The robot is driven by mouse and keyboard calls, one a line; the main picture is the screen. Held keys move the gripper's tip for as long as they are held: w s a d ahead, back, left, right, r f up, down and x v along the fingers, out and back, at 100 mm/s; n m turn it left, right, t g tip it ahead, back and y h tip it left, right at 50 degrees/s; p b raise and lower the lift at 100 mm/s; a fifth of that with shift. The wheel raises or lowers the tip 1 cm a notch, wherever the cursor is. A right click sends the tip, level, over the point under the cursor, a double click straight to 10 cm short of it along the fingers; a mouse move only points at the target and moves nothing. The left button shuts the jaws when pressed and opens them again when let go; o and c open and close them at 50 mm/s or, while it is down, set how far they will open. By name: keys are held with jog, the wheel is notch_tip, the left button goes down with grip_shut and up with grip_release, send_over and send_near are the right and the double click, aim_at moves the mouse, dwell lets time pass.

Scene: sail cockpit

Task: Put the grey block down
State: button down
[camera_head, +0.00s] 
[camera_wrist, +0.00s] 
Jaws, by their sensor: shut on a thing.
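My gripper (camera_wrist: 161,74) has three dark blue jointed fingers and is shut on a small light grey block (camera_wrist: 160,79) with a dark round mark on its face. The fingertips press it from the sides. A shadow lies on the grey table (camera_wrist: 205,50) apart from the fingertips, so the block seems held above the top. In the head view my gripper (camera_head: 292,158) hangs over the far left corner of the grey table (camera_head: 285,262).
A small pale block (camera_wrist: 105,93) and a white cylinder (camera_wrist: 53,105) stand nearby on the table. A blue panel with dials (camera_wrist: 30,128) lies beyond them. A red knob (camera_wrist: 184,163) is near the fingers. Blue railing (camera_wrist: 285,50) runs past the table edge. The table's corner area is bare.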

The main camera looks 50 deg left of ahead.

● **What is being asked**:
Exactly reproduce every line of the data above.

● **Exercise answer**:
The robot is driven by mouse and keyboard calls, one a line; the main picture is the screen. Held keys move the gripper's tip for as long as they are held: w s a d ahead, back, left, right, r f up, down and x v along the fingers, out and back, at 100 mm/s; n m turn it left, right, t g tip it ahead, back and y h tip it left, right at 50 degrees/s; p b raise and lower the lift at 100 mm/s; a fifth of that with shift. The wheel raises or lowers the tip 1 cm a notch, wherever the cursor is. A right click sends the tip, level, over the point under the cursor, a double click straight to 10 cm short of it along the fingers; a mouse move only points at the target and moves nothing. The left button shuts the jaws when pressed and opens them again when let go; o and c open and close them at 50 mm/s or, while it is down, set how far they will open. By name: keys are held with jog, the wheel is notch_tip, the left button goes down with grip_shut and up with grip_release, send_over and send_near are the right and the double click, aim_at moves the mouse, dwell lets time pass.

Scene: sail cockpit

Task: Put the grey block down
State: button down
[camera_head, +0.00s] 
[camera_wrist, +0.00s] 
Jaws, by their sensor: shut on a thing.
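My gripper (camera_wrist: 161,74) has three dark blue jointed fingers and is shut on a small light grey block (camera_wrist: 160,79) with a dark round mark on its face. The fingertips press it from the sides. A shadow lies on the grey table (camera_wrist: 205,50) apart from the fingertips, so the block seems held above the top. In the head view my gripper (camera_head: 292,158) hangs over the far left corner of the grey table (camera_head: 285,262).
A small pale block (camera_wrist: 105,93) and a white cylinder (camera_wrist: 53,105) stand nearby on the table. A blue panel with dials (camera_wrist: 30,128) lies beyond them. A red knob (camera_wrist: 184,163) is near the fingers. Blue railing (camera_wrist: 285,50) runs past the table edge. The table's corner area is bare.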

The main camera looks 50 deg left of ahead.

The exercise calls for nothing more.